A Panair era a maior e mais admirada empresa de aviação do País. Responsável pela construção de praticamente todos os aeroportos das Regiões Norte e Nordeste, dona de uma rede de torres e rádios que dava suporte aos aviões e também da maior oficina de motores de aviação, a Panair era o símbolo do País no exterior, sua marca mais famosa. Mas seus donos cometeram o "pecado" de não apoiar a ditadura militar.

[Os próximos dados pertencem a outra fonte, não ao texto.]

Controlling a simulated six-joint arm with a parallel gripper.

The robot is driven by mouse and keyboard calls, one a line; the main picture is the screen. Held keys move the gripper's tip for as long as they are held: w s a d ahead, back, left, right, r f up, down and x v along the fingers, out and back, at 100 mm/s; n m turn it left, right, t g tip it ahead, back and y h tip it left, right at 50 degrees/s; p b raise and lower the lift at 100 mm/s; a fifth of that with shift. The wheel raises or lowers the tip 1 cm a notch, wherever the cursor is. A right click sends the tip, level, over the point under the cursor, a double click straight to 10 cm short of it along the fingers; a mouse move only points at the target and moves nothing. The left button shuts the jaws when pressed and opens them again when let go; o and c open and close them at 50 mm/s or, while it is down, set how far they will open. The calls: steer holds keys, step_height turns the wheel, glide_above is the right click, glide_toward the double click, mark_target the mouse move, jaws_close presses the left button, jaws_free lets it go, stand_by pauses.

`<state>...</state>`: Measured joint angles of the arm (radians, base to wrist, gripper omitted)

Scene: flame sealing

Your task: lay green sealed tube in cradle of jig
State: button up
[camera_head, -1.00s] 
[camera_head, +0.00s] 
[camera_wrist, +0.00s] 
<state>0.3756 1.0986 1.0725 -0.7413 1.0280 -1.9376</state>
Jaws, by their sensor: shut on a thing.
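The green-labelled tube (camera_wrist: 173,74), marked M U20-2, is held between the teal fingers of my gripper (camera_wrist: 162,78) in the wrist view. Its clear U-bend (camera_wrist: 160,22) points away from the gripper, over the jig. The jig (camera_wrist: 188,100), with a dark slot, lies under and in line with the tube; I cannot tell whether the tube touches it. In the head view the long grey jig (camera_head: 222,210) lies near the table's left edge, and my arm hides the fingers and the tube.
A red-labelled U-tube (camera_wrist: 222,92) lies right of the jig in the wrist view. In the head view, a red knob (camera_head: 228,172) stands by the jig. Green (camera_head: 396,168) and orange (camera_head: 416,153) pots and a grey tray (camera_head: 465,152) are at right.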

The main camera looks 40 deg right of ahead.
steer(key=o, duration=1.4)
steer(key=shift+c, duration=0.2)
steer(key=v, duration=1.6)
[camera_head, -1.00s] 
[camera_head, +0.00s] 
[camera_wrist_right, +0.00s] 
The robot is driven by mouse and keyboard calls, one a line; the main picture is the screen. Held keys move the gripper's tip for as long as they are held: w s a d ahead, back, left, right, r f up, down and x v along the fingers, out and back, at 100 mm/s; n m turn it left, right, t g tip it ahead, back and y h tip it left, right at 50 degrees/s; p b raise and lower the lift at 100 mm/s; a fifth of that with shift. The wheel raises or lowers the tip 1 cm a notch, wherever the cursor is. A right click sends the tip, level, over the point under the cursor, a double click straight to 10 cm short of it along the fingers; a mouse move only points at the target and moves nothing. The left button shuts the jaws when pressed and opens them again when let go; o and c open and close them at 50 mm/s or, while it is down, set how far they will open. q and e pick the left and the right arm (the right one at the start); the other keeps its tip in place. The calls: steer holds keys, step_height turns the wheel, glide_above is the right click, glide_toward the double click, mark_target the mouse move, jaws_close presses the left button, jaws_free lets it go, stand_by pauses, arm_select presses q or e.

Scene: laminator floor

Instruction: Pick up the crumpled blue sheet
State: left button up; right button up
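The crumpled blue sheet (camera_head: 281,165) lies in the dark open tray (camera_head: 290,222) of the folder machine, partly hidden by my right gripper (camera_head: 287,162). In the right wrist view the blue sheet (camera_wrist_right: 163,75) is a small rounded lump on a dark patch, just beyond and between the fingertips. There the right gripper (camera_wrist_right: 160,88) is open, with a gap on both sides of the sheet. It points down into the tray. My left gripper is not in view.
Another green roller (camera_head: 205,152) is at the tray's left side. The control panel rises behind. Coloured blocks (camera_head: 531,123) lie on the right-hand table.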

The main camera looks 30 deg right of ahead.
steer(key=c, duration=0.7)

No dia 10 de fevereiro de 1965, o ministro da Aeronáutica, brigadeiro Eduardo Gomes, cassou as linhas da Panair e determinou que suas linhas internacionais fossem assumidas pela Varig. E a empresa de Ruben Berta já estava com os aviões prontos para realizar os vôos da Panair na mesma noite da cassação.

No ainda inédito "Pouso Forçado: a história por trás da destruição da Panair do Brasil pelo regime militar", o pesquisador Daniel Leb Sasaki aponta vários fatores que levaram o governo militar a cassar as linhas da Panair. Em primeiro lugar, conta Sasaki, a ditadura levou ao poder inimigos de Simonsen e Rocha Miranda. Além da Panair, todos os negócios dos dois empresários foram boicotados e seus familiares, perseguidos.

Os militares tampouco viam com bons olhos o fato de uma infra-estrutura estratégica - como os aeroportos, a rede de comunicação e a oficina de turbinas - estar em mãos privadas. Com o chamado decreto Panair, a rede de aeroportos se transformou em Infraero, as antenas e rádios passaram a ser controladas pela Aeronáutica e a oficina, Celma, virou estatal depois de invadida por tropas militares (privatizada em 1991, hoje é uma divisão da General Electric).

Na época, o governo militar justificou a cassação com o fato de que a empresa estava endividada. "Nos anos 60, todas as empresas, sem exceção, viviam uma crise, e, dentre elas, a Panair era a que tinha melhores chances de recuperação", afirma Sasaki. "O patrimônio da Panair superava em muito sua dívida, situação bem diferente daquela em que hoje se encontra a Varig."

Desprovida de sua principal fonte de receita, a Panair requereu concordata logo após a cassação das linhas. Inconformado, o ministro da Aeronáutica foi pessoalmente à 6.ª Vara Cível do Rio. Proibiu o juiz de deferir o pedido e mandou decretar a falência. Como não apareceu nenhum credor para requerer falência, o brigadeiro providenciou um protesto do Banco do Brasil. Ao longo do processo, o patrimônio foi sendo dilapidado, mas mesmo assim a massa falida da Panair conseguiu saldar todas as suas dívidas e, ainda por cima, gerar lucro.

Alguns aviões foram arrendados para a Varig e a Cruzeiro e, com a receita, todos os 5 mil funcionários foram indenizados. Em 1969, a empresa ganhou uma ação de revisão dos valores do arrendamento, que foi retrucada com um decreto confiscando as aeronaves. Desta vez, a União indenizou a empresa, mas com um valor superior a sua dívida. Com a diferença em caixa, os advogados da Panair solicitaram a suspensão da falência. "Um dia antes da audiência, porém, surgiu uma nova dívida com a União e, em seguida, o governo baixou um decreto arbitrário impedindo empresas aéreas de entrar em concordata", diz Sasaki.

Ironicamente, a reparação desse decreto, com a permissão para as aéreas entrarem em concordata, prevista na nova Lei de Falências que entra em vigor em meados de junho, partiu de uma pressão política para beneficiar justamente a Varig.